§ Given exercise: It is required that all of the data be written out exactly.

§ Source material:
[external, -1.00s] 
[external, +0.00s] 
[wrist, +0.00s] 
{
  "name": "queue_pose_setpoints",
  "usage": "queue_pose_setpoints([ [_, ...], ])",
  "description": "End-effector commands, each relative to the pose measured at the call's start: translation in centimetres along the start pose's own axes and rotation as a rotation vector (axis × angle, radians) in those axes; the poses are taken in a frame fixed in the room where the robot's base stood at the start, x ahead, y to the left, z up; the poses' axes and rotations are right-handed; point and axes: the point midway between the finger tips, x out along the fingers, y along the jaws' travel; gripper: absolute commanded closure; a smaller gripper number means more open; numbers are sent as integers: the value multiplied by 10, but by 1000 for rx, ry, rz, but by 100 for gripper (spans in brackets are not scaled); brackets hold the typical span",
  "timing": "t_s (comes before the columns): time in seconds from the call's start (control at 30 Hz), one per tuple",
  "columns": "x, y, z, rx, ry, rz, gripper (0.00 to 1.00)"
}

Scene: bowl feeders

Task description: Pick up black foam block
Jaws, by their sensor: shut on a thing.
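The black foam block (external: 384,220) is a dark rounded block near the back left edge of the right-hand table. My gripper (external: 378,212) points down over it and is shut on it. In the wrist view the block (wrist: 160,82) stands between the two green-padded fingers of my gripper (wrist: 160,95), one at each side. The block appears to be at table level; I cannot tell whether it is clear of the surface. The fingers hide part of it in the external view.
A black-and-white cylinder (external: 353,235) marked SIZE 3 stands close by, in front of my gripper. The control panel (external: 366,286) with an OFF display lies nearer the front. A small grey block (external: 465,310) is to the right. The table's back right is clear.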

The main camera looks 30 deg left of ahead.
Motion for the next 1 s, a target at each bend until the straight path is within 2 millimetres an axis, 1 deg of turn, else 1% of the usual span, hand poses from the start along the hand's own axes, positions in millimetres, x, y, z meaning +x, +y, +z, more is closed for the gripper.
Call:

§ Expected answer:
[external, -1.00s] 
[external, +0.00s] 
[wrist, +0.00s] 
{
  "name": "queue_pose_setpoints",
  "usage": "queue_pose_setpoints([ [_, ...], ])",
  "description": "End-effector commands, each relative to the pose measured at the call's start: translation in centimetres along the start pose's own axes and rotation as a rotation vector (axis × angle, radians) in those axes; the poses are taken in a frame fixed in the room where the robot's base stood at the start, x ahead, y to the left, z up; the poses' axes and rotations are right-handed; point and axes: the point midway between the finger tips, x out along the fingers, y along the jaws' travel; gripper: absolute commanded closure; a smaller gripper number means more open; numbers are sent as integers: the value multiplied by 10, but by 1000 for rx, ry, rz, but by 100 for gripper (spans in brackets are not scaled); brackets hold the typical span",
  "timing": "t_s (comes before the columns): time in seconds from the call's start (control at 30 Hz), one per tuple",
  "columns": "x, y, z, rx, ry, rz, gripper (0.00 to 1.00)"
}

Scene: bowl feeders

Task description: Pick up black foam block
Jaws, by their sensor: shut on a thing.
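The black foam block (external: 384,220) is a dark rounded block near the back left edge of the right-hand table. My gripper (external: 378,212) points down over it and is shut on it. In the wrist view the block (wrist: 160,82) stands between the two green-padded fingers of my gripper (wrist: 160,95), one at each side. The block appears to be at table level; I cannot tell whether it is clear of the surface. The fingers hide part of it in the external view.
A black-and-white cylinder (external: 353,235) marked SIZE 3 stands close by, in front of my gripper. The control panel (external: 366,286) with an OFF display lies nearer the front. A small grey block (external: 465,310) is to the right. The table's back right is clear.

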The main camera looks 30 deg left of ahead.
Motion for the next 1 s, a target at each bend until the straight path is within 2 millimetres an axis, 1 deg of turn, else 1% of the usual span, hand poses from the start along the hand's own axes, positions in millimetres, x, y, z meaning +x, +y, +z, more is closed for the gripper.
Call:

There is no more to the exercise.